I have identified three players in the western conference, one from each division that this year intrigues me for different reasons. Some are high draft picks who haven’t clicked yet and the clock is ticking. Others may be poised to break out if they round out a few parts of their game.
The thing these players have in common is they are all facing massive seasons. Pressure is on them to develop, and have a great year. Their teams are counting on them, and in some cases, it may be their last chance for that team. None of these players are stars yet, but some have the talent to be.
Without further ado here are the three most intriguing players in the Western Conference for the 2018-2019 NBA season:
Andrew Wiggins, F/G, Minnesota Timberwolves
Like him or not, how could you not be fascinated by how Wiggins is going to play this year? Wiggins was the former number two overall pick, and the last offseason signed a massive contract, only to have maybe his worst year yet.
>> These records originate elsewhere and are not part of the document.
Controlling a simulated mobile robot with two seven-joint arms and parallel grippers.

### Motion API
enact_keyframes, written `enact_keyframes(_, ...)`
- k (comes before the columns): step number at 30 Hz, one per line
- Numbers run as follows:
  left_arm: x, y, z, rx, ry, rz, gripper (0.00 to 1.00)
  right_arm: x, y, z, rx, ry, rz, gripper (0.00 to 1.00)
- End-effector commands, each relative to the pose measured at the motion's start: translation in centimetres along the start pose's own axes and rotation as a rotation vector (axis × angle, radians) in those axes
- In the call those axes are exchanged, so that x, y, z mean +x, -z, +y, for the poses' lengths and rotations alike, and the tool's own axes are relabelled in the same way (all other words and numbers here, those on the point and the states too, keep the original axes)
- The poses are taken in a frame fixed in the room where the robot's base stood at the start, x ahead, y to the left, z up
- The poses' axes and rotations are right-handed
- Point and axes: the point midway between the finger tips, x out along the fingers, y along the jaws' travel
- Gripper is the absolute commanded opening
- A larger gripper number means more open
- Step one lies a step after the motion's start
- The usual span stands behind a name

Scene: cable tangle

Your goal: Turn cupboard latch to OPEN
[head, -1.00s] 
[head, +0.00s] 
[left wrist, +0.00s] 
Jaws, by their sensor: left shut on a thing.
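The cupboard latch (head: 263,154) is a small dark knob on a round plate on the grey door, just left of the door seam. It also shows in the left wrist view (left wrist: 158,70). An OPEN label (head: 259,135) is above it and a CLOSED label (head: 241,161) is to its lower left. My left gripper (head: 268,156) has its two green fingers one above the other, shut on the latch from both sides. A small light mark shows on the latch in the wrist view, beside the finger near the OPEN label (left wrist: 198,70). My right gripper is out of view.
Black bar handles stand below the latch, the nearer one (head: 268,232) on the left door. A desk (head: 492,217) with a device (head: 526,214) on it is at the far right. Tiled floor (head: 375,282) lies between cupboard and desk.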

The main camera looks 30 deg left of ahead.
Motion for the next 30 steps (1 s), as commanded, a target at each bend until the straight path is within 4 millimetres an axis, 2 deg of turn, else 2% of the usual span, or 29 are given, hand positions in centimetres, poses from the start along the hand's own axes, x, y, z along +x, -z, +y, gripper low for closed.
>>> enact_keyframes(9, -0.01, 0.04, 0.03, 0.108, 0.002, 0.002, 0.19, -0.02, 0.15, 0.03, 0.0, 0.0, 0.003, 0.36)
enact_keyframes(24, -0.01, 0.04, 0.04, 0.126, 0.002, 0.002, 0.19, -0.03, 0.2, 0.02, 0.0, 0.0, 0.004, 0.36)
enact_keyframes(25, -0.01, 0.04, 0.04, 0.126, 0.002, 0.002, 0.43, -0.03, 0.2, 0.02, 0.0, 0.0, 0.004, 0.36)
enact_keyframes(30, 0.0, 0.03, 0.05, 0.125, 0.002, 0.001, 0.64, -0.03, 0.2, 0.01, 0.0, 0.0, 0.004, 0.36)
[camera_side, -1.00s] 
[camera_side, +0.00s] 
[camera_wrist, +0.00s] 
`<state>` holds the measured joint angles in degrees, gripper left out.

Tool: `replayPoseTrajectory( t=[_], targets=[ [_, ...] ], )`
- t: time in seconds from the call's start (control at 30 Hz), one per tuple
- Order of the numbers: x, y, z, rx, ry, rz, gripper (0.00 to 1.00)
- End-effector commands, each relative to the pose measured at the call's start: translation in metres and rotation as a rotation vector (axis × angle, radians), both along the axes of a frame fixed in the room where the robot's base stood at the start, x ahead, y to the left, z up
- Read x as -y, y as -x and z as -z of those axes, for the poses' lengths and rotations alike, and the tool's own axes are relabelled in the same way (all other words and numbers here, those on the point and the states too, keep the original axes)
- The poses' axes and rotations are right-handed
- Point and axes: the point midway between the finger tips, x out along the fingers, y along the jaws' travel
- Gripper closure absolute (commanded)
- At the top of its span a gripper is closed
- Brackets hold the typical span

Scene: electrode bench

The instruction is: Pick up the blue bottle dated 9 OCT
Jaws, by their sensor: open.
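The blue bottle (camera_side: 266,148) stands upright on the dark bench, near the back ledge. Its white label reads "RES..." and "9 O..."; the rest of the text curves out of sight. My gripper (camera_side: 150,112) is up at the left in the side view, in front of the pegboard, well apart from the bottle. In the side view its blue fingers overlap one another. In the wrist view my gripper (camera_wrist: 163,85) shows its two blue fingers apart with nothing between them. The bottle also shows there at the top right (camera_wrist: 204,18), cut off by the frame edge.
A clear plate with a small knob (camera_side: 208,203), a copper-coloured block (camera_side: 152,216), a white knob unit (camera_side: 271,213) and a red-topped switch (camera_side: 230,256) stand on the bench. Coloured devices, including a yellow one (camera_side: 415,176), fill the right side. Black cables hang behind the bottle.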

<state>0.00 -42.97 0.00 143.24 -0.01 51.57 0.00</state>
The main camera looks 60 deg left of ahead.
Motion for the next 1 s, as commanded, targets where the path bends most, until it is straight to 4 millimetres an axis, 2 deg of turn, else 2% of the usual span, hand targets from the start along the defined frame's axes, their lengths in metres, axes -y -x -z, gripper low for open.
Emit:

There is no question the physical tools are there, but Wiggins has yet to put it all together.
His defense has never been good, his three-point shot comes and goes, and he has yet to learn to make plays for others. Last year the fit with Jimmy Butler was rough, as Wiggins needs the ball in his hands to be successful.
Now year two into the Butler experiment, how can Wiggins become useful. I am not sure he will ever live up to being the number two overall pick, but I think he can still be good. Two years ago Wiggins averaged 23.6 points. Last season Wiggins averaged 17.7 points, 4.4 rebounds, two assists on 43% shooting from the field, 33% shooting from three and an awful 64% from the line.
He was at 76% form the line the previous three years, a sign he lost a lot of confidence last year. Wiggins also got there at a career-low rate; once he started missing, he stopped going to the cup as much. Add it up, and Wiggins had a career-low true shooting percentage. So how can he bounce back this year?
Wiggins main skill is getting to the rim. He is an elite athlete, who can unleash some breathtaking facial dunks. Last season he shot 67% at the rim a very good mark. Wiggins is strong too and drew fouls at a high rate. He needs to drive more; again I think a lot of that was confidence.
One thing the Wolves should explore more is posting up. He posted up only 9% of the time yet ranked in the 71st percentile. It may be the best part of his offensive game and should be used more.
Wiggins gets the ball in the mid-post. He takes two hard dribbles, then half spins and turns around and hits the jumper. This is a tough shot, and one Wiggins can hit, he has a variety of moves down on the block.
However, the truth is Butler, and Karl Anthony Towns are the primary options, and Wiggins must get better playing off the ball. Mainly his three-pointer, if he can get to that to 35-36%, that would be huge for Wiggins and the Wolves. I am not sure if he will ever be a good passer, but he needs to improve some and at least be able to make the simple pass. Right now he is a lousy passer, becoming average would do wonders. I would also explore using Wiggins as a cutter more, he rated very well last year as a cutter even though he didn’t do it often.
Defensively, Wiggins was a little better last year, but still not good. He is much better as an interior defender than as a perimeter defender. Inside, he is a good shot blocker and a low foul player. The Wolves should use him at the four a little more. On the perimeter, he gets caught napping a lot, basically gets beaten back door, gives up open threes, has trouble chasing players off screens. I don’t know if the light bulb will ever click for him on this, and the Wolves may need to start protecting him more on this end instead of hoping he gets better.
It is getting close for Wiggins. I am sure the Wolves have already explored trading him. Soon he may just be a bad contract if he doesn’t improve. This is a massive season for him. The Wolves were pretty good last year with him struggling; if he grows on both ends, the Wolves could be a real threat.